Sunday, February 28, 2010

'See No Islam'

It’s not just former U.S. District Judge Thomas Penfield Jackson who believes that a jihadist like al Qaeda leader Khalid Sheikh Mohammed should be seen strictly as a “common criminal.” Pulaski County, Arkansas prosecutor Larry Jegley, responsible for prosecuting Muslim convert Abdulhakim Mujahid Muhammad for shooting to death Pvt. William Long and wounding Pvt. Quinton Ezeagwula at a Little Rock recruiting center last June, characterizes the attack as nothing more than “a straightforward murder case.” (“'See-No-Islam' Strategy Disgraces Fallen Soldier”).

There’s a pattern here. It took President Obama three days before he had something to say about the Arkansas attack. (By comparison, it only took him a few hours to give a press conference about the Chile earthquake yesterday.) What he did say about the Arkansas attack betrayed no awareness of its Islamist motivation, calling it “a senseless act of violence.”

“Senseless?,” asks Diane West:

This was an act of jihad, and both soldiers, along with the fallen and wounded at Fort Hood, should receive the Purple Hearts they deserve. Muhammad himself has made his jihadist intentions against the U.S. military clear, beginning first with his statement to police, and later in collect phone calls to the Associated Press from Pulaski County jail. On June 9, the AP quoted Muhammad calling the attack "a act, for the sake of God, for the sake of Allah, the Lord of all the world, and also a retaliation on U.S. military." He wasn't guilty of murder, he said, "because murder is when a person kills another person without justified reason." Such a definition jibes with Islamic law, which, for example, permits the killing of "non-Muslims at war with Muslims." Muhammad also told the AP he wanted revenge against the U.S. military for its perceived offenses against Muslims and the Koran.
But in spite of knowing all this, Prosecutor Jegley told the New York Times he:
“considers (the attack) a straightforward murder case and that they intend to try it without delving into Mr.
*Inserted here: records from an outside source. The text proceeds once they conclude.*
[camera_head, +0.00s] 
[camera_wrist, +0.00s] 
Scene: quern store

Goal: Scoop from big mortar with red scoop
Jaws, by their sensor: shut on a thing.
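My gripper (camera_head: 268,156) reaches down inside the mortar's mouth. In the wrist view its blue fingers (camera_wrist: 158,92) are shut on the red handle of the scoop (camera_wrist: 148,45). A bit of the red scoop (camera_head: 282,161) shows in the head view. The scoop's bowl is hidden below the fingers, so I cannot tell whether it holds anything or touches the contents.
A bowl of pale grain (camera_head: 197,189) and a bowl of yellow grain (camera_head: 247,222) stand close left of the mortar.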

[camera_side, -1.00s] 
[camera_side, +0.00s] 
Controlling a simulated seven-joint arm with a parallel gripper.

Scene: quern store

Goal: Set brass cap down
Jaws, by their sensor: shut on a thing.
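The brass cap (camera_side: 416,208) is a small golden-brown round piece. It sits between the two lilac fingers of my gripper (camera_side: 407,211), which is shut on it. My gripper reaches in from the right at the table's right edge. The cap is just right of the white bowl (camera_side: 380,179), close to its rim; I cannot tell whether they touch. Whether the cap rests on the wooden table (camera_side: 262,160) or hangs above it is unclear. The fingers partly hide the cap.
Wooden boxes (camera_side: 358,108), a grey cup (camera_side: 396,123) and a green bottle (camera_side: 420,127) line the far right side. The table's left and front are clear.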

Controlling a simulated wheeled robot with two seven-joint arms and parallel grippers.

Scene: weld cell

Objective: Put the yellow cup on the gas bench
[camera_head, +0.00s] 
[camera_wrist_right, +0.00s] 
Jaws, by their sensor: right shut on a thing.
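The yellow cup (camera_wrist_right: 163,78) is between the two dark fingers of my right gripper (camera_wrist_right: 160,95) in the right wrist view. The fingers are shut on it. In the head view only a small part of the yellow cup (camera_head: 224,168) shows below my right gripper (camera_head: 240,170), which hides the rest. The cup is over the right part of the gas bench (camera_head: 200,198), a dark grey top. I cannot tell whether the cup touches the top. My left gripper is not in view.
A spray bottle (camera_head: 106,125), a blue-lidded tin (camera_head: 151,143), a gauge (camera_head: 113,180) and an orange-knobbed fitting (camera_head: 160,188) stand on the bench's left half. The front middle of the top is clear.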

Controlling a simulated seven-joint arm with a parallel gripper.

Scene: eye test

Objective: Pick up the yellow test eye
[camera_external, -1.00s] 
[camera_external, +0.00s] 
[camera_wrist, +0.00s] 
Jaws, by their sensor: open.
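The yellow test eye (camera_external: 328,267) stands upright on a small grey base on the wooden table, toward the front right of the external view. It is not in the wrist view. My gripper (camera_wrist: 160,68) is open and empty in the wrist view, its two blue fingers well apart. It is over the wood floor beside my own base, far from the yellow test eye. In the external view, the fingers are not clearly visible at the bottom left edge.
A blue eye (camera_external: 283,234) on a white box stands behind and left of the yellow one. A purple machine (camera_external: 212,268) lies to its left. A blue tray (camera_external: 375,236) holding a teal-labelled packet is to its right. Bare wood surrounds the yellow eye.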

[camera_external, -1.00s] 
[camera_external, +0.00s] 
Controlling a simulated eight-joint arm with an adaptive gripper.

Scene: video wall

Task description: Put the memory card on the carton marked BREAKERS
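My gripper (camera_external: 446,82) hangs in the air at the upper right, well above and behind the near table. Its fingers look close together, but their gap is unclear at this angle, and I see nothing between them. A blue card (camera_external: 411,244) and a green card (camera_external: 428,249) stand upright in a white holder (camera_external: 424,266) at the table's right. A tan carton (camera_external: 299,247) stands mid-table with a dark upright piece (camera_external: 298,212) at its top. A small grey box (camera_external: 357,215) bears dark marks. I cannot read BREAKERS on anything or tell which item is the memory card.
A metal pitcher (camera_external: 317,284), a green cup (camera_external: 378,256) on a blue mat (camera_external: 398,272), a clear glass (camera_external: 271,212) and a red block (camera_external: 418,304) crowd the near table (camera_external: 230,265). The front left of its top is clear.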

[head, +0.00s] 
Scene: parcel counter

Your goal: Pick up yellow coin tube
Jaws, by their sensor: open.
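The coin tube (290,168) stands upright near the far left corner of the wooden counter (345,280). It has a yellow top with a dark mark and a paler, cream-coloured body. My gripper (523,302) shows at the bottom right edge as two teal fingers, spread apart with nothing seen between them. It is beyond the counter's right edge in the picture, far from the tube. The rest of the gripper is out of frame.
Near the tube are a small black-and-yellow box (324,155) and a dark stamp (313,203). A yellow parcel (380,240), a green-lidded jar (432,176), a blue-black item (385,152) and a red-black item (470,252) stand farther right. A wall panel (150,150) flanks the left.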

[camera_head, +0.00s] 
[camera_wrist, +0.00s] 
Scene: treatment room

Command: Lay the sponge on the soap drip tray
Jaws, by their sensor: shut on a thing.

Muhammad’s religious conversion, political beliefs or possible ties to terrorists. ‘When you strip away what he says, self-serving or not, it's just an awful killing,’ said Larry Jegley. . . ‘It's like a lot of other killings we have.’”
“It is?” asks Diane West:

Do “a lot” of middle-class murder defendants in Pulaski County convert to Islam in 2004 and worship at an Ohio mosque frequented by convicted terrorists in 2005 and 2006? Do “a lot” of them travel to Yemen in 2007 where, ABC News reported, “it is believed that Muhammad attended the Damaj Institute, an Islamic institute attended by a number of radicalized U.S. converts (including) John Walker Lindh? Do “a lot” get themselves arrested for overstaying their visa in Yemen, and possessing a fake Somali passport? Do "a lot" finally get deported back to the States in 2008? (Bio highlights courtesy the NEFA Foundation.) Do “a lot” fire on U.S. soldiers at a military recruiting center?
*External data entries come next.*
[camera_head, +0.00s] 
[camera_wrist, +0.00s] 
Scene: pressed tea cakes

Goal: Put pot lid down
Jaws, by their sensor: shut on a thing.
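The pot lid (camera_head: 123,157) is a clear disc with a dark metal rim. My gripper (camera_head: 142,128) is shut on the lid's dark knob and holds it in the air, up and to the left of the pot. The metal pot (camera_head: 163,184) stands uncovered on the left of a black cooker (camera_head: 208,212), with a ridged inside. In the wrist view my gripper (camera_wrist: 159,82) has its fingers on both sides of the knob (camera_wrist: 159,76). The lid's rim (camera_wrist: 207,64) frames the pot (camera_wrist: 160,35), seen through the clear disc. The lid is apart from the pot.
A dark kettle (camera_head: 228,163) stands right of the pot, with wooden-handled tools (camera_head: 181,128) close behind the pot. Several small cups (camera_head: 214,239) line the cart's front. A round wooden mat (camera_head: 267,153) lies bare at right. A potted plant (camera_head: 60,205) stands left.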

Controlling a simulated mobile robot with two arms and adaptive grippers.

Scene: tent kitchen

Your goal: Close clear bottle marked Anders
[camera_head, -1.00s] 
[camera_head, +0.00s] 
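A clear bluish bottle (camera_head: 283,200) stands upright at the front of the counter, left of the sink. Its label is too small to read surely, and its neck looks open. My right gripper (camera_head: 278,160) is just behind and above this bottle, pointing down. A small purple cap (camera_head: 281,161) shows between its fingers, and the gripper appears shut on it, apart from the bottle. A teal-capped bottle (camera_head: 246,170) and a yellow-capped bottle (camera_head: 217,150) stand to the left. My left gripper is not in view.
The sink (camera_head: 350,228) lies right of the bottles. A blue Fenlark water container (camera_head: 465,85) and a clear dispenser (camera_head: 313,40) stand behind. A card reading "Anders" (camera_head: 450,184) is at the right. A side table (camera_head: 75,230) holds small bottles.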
I'm not the only one confounded by the prosecutor's inexplicable and highly disturbing decision to follow a see-no-Islam strategy. Muhammad himself recently wrote to the judge claiming he was encountering legal obstacles to changing his plea to guilty. Avowing affiliation with al-Qaida as a member of "Abu Basir's Army," Muhammad further emphasized the fact that the incident was a “a Jihadi Attack ... justified according to Islamic Laws and the Islamic Religion. Jihad -- To fight those who wage war on Islam and Muslims.”
Daris Long, Pvt. Long’s father, said that both his fallen son and Pvt. Ezeagwula were heroes. “They weren't on the battlefield, but apparently, the battlefield’s here.”

He’s right. It is here. Or else we really have forgotten what happened on September 11.
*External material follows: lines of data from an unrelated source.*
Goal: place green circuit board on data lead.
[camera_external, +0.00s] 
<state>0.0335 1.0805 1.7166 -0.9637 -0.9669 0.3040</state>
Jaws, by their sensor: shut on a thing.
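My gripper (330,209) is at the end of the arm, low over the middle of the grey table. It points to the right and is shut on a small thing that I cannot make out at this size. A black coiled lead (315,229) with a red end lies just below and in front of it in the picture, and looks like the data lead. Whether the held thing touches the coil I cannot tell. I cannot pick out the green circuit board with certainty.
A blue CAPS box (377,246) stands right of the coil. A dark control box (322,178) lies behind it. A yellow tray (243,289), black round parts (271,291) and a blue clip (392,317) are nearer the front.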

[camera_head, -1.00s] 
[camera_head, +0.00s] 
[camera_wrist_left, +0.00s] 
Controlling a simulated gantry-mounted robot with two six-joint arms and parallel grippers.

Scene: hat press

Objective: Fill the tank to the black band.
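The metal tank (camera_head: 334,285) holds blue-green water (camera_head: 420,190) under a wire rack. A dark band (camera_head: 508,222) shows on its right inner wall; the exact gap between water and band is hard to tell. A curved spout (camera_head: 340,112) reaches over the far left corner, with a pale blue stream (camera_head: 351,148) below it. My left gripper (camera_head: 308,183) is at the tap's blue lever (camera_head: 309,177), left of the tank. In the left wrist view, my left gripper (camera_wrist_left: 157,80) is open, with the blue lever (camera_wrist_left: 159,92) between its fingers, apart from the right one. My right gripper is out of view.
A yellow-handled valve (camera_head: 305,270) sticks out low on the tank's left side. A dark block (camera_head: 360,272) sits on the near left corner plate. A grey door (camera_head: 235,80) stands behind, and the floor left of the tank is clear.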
As Diane West tries to remind the Arkansas prosecutor:
This was an act of war against the United States and should be treated as such. Especially for the sake of the fallen, this is no time for the prosecutor to run off the battlefield.


Anonymous said...

What sort of criminal charges could be brought against these home grown jihadis? If not prosecuted by a military tribunal, wouldn't the case for what motivated the crime (Islam/Hatred) fall under the dubious hate crimes laws?

I realize there are few who have adopted the hate crime laws. But, what alternative could they charge him with?

Anonymous said...

Has the U.S. successfully prosecuted and jailed anyone on terrorism charges, since 9/11.

Locally we had the very first post 9/11 case that at first was successful. The men went to jail. Mr. Convertino had the misfortune of being the prosecutor. He did a great job.

Someone within our justice system/FBI went after Convertino and ruined his career. The process ended up freeing the terrorists.